Facciamo un passo indietro. A.A. Williams sembra essere uscita dalla bruma meno di un anno fa con un EP omonimo di rara, rarissima bellezza. Da qui l’ascesa tra i ranghi della musica che fa male al fianco di Cult Of Luna, Russian Circles, Explosions In The Sky e Mono, con i quali ha diviso i solchi di un disco. Già così mi aveva convinto, ma che dico, già così avevo perso la testa, se non fosse che durante l’isolamento del lockdown se ne esce con una cover disumana di Be Quiet And Drive dei Deftones (i quali pare le abbiano aperto un mondo in cui sentirsi inclusa). Ed è lì che ho smesso di ragionare con la testa.

A.A. Williams sembra giovane, eppure quando la senti cantare pare portare il peso del mondo rinchiuso nel petto, un mondo che però non pare essere il nostro, pronto a dischiudersi al solo aprirsi dell’ugola: “Esprimere a parole qualcosa ti fa sentire come se ti fossi liberato di un peso”. Si sente, perché i brani di “Forever Blue” paiono cadere pesanti per terra per poi librarsi in aria salvo tornare come pioggia torrenziale in un secondo momento, dapprima fredda e un attimo dopo calda come il sole d’autunno. 

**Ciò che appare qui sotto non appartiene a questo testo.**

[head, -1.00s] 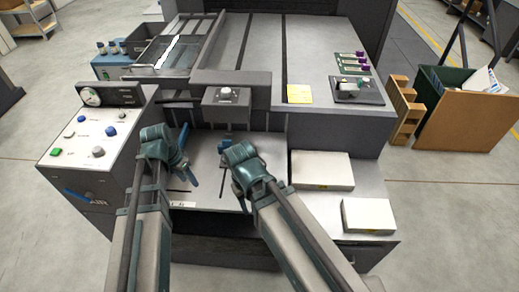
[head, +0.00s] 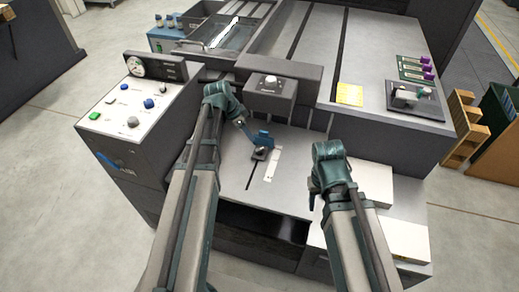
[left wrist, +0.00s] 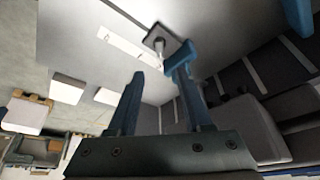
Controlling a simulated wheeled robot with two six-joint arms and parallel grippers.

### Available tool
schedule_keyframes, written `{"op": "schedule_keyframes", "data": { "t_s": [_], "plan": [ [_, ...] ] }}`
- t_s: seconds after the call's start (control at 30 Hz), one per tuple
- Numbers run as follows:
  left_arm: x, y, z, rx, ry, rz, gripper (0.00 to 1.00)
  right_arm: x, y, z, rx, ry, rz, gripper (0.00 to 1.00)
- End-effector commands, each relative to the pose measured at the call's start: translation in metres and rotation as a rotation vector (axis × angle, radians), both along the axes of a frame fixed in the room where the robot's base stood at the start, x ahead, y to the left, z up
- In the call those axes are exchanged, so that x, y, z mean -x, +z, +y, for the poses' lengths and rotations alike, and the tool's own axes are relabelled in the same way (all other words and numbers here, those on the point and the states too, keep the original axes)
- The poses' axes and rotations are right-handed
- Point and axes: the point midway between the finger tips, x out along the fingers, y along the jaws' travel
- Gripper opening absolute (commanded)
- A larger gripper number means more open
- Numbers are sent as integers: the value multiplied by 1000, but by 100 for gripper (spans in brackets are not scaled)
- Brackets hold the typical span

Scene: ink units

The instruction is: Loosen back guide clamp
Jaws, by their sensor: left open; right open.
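A blue clamp (head: 263,138) stands on the grey slotted plate (head: 228,165), with a small dark foot beside the slot. In the left wrist view the blue clamp (left wrist: 184,53) is at the tip of the right-hand finger; I cannot tell whether they touch. My left gripper (head: 246,130) is open, just left of the clamp in the head view; its fingers (left wrist: 155,90) show in the left wrist view. My right gripper (head: 314,198) is open and empty, apart from the clamp, over the plate's right side. Another blue piece (left wrist: 298,14) shows at the wrist view's edge.
A white strip (head: 272,165) lies beside the clamp. A dark block with a white knob (head: 270,82) overhangs behind it. A control panel (head: 130,108) is at left. Pale boxes (head: 372,182) stand at right, partly behind my right arm. The plate's front is clear.

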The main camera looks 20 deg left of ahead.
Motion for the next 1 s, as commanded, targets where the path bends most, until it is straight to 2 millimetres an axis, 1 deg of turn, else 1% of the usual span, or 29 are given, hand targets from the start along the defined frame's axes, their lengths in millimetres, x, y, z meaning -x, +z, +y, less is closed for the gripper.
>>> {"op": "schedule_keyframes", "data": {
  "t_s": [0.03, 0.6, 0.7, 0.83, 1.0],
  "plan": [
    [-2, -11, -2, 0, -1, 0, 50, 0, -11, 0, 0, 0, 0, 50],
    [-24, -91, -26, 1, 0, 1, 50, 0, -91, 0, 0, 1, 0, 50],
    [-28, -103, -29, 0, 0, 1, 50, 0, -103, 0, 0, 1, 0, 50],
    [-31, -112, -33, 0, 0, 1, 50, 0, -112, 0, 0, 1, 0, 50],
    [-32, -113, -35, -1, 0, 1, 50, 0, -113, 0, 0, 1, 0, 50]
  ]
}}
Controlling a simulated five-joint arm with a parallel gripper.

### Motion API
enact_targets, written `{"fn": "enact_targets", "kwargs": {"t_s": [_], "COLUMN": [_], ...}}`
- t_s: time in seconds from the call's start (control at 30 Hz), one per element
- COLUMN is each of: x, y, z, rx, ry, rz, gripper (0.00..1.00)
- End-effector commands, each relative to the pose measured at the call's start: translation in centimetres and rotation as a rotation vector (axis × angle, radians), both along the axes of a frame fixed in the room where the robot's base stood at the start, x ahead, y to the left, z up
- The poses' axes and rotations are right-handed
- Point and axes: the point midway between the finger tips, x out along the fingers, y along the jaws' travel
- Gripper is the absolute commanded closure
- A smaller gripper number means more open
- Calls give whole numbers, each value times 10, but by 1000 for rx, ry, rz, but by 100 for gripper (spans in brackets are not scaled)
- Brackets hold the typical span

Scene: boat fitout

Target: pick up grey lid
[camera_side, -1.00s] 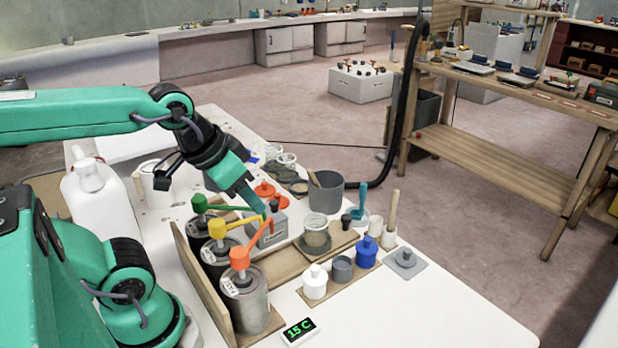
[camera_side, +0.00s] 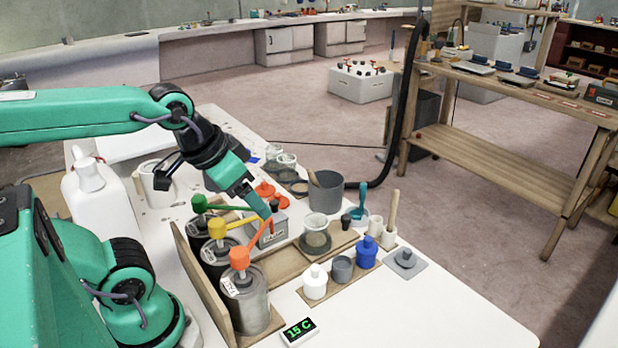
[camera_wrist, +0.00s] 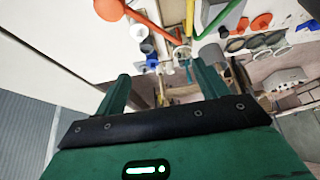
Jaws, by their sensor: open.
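A flat grey square lid (camera_side: 405,260) with a small dark knob lies on the white bench at the right end of the row of small pots in the side view. My gripper (camera_side: 268,212) is far to its left, above the grey labelled box (camera_side: 272,234) and close to the orange handle (camera_side: 258,243). In the wrist view my gripper (camera_wrist: 162,85) shows two green fingers spread apart with nothing between them. I cannot make out the grey lid for certain in the wrist view.
The bench's front right is clear.

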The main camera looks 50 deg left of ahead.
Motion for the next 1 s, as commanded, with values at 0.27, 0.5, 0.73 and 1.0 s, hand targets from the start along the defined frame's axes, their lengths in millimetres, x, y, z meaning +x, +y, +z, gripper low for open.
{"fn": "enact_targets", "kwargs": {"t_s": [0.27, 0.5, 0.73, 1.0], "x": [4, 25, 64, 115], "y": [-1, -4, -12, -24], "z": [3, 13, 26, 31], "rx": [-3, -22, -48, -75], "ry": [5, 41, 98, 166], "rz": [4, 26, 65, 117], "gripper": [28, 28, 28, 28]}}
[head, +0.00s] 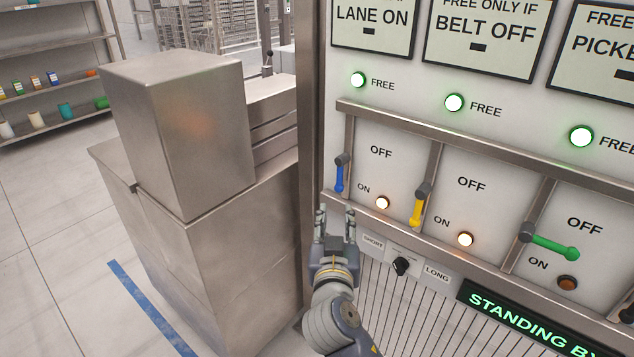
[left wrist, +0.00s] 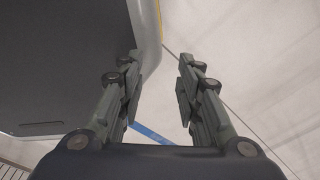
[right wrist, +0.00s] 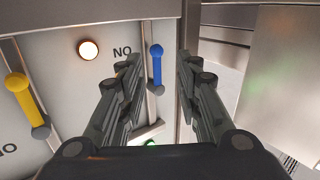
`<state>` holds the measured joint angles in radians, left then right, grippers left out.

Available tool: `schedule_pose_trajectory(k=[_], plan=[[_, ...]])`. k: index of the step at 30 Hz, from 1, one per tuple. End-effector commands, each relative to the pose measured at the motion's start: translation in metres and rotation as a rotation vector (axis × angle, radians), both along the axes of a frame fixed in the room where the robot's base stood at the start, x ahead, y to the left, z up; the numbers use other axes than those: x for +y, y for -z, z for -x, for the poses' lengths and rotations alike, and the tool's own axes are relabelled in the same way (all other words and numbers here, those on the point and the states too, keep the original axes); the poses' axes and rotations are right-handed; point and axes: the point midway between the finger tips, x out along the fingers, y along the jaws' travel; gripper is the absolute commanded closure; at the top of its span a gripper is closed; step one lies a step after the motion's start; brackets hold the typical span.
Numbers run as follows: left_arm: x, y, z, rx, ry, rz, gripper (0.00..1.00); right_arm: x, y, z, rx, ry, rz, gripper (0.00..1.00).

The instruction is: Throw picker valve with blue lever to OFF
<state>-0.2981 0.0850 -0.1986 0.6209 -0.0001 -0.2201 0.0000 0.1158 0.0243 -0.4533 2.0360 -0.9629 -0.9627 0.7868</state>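The blue lever (head: 340,176) is at the left end of the panel's valve row in the head view. It hangs down from its dark pivot, beside the ON label, and the lamp next to it glows. My right gripper (head: 337,212) is open just below and in front of the blue lever, apart from it. In the right wrist view the blue lever (right wrist: 157,66) shows beyond and between the open fingers (right wrist: 158,75). My left gripper (left wrist: 160,75) is open and empty in the left wrist view, above the floor; it is not in the head view.
The yellow lever (head: 417,205) also hangs down, with its lamp lit. The green lever (head: 553,245) points right, with its lamp dark. Metal dividers separate the bays. A knob (head: 401,266) sits below. A steel cabinet (head: 190,130) stands left of the panel.

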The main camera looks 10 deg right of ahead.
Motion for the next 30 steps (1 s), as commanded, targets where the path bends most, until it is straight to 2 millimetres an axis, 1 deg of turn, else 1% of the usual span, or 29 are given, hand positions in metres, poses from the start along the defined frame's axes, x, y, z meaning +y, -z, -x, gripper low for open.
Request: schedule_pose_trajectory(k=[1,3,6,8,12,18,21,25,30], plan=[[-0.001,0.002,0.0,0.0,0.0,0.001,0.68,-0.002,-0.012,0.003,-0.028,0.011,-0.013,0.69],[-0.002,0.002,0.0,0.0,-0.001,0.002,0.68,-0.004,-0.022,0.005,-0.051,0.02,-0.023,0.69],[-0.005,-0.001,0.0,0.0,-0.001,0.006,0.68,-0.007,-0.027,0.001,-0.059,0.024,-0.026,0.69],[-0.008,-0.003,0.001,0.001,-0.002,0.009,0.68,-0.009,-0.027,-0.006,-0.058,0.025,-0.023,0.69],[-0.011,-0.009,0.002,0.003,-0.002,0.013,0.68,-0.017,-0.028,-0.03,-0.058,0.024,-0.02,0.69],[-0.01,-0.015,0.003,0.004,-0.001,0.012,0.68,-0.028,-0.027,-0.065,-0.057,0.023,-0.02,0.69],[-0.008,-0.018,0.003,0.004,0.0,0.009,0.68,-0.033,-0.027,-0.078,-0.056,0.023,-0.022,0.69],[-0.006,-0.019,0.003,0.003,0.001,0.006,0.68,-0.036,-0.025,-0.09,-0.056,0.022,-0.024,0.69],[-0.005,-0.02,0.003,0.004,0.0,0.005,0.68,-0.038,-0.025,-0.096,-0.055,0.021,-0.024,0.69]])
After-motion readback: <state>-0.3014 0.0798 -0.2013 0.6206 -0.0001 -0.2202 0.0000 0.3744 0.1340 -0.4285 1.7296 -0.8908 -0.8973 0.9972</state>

Ogni pezzo è un picco emotivo differente, un abisso e un paradiso a se stante, racchiude un universo fatto di frammenti ultraterreni. Attimi in cui le ossa sembrano spezzarsi sotto un maglio folk-noir pesante come la volta celeste (Love And Pain) si trascinano strisciando nella polvere acustica (Wait), mentre la voce superna di A.A. lascia spazio a mostri provenienti dalle profondità della Terra (Fearless trova il suo demone nella voce di Johannes Persson dei Cult Of Luna). 

Il termometro sentimentale arriva ad esplodere quando il post-rock diviene manto brillante in cui avvolgersi, scossi da un’elettricità ascensionale che pare ripetersi all’infinito (l’immensa Melt rivolta i Sigur Ros e la loro magniloquenza) riempiendo ogni spazio possibile, per poi svuotarsi in ballate di lacrime e sangue (il peso di cui sopra che se ne va su I’m Fine, l’influenza di Chino Moreno su Dirt) lasciato a sgocciolare sulla terra brulla ma tutt’altro che arida di spianate che sembrano il risultato della collisione di cuori giganteschi (All I Asked For (Was To End It All)), lasciando in bocca un sapore antico e superiore a chiunque di noi.

Il caldo che provavo se n’è andato e il brivido che sento muoversi come un serpente di ghiaccio nelle viscere è il regalo più bello che potessi ricevere. Non esagero dicendo che erano anni che un disco non si prendeva con tanta prepotenza uno scampolo di anima, quella poca rimasta. Gliela lascio volentieri, perché A.A. Williams è solo all’inizio e so che tornerà a prendersi il resto.